On the road and bridge side, Geeslin was instrumental in connecting the county with a government surplus program resulting in the purchase of military trucks with very few miles being converted into county dump trucks.
“We’ve been able to upgrade equipment in our precinct utilizing that government program,” Geeslin shared, “buying dozers, welding equipment, and oil in bulk all at a fraction of the retail cost saving thousands of dollars.
“The equipment is reliable, and the taxpayer didn’t have to pay that premium,” he continued.
In his years on Commissioners Court, Geeslin has maintained a focus of “putting procedures in place that streamline county government and, in the long term, save our taxpayers money.”
When it comes to his favorite part of the job, Geeslin cites “making a difference.”
No doubt his timeline of service has made a difference in his family, especially considering one of his daughters followed his footsteps into the U.S. Air Force.
Ken and Katherine Geeslin have four children, sons Matt and John and daughters Jennifer and Malia. They are also proud grandparents of five granddaughters: Sarah Grace, Sidney Elizabeth, Ella Marie, Cora Maree and Meredith Grace. Geeslin’s daughter Jennifer is now a Major with the Massachusetts National Guard.

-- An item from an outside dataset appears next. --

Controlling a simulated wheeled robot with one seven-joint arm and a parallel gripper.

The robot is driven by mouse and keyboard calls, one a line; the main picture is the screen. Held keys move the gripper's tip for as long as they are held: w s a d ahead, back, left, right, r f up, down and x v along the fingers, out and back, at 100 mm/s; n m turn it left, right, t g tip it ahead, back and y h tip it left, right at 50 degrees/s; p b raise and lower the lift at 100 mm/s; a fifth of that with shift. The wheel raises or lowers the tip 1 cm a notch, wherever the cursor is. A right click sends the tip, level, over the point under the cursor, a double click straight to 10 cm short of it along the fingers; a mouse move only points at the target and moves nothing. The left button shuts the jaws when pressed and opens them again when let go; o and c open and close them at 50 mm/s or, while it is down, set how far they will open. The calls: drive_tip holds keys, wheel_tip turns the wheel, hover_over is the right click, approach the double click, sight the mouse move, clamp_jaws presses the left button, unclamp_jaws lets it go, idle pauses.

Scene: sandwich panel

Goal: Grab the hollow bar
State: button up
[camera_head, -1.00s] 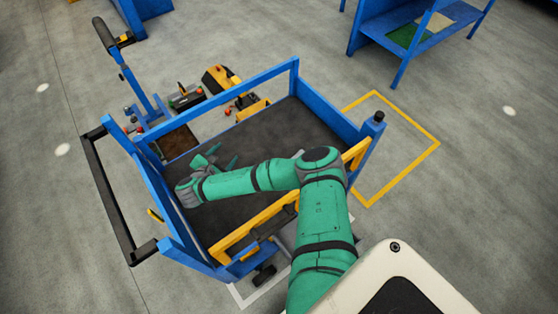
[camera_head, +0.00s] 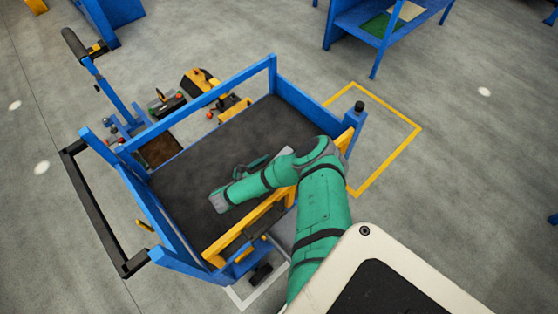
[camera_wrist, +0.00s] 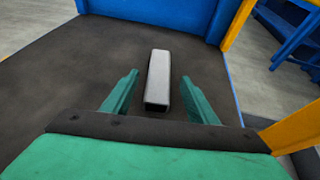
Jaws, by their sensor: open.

Finally, Geeslin’s commitment to effective and efficient communication, one of the focal point of his military and private careers, has translated into an obvious steadfastness when it comes to keeping his constituents informed; Geeslin maintains a comprehensive county web page, http://www.henderson-county.com/departments/commissioners-court/commissioner-precinct-4, complete with organizational chart, the latest road reports, community information, voting locations and more.
This type of commitment fits right in with one of the Air Force Core Values that a young Ken Geeslin memorized back in the 1960s when he put on the Air Force uniform: “Excellence In All We Do.”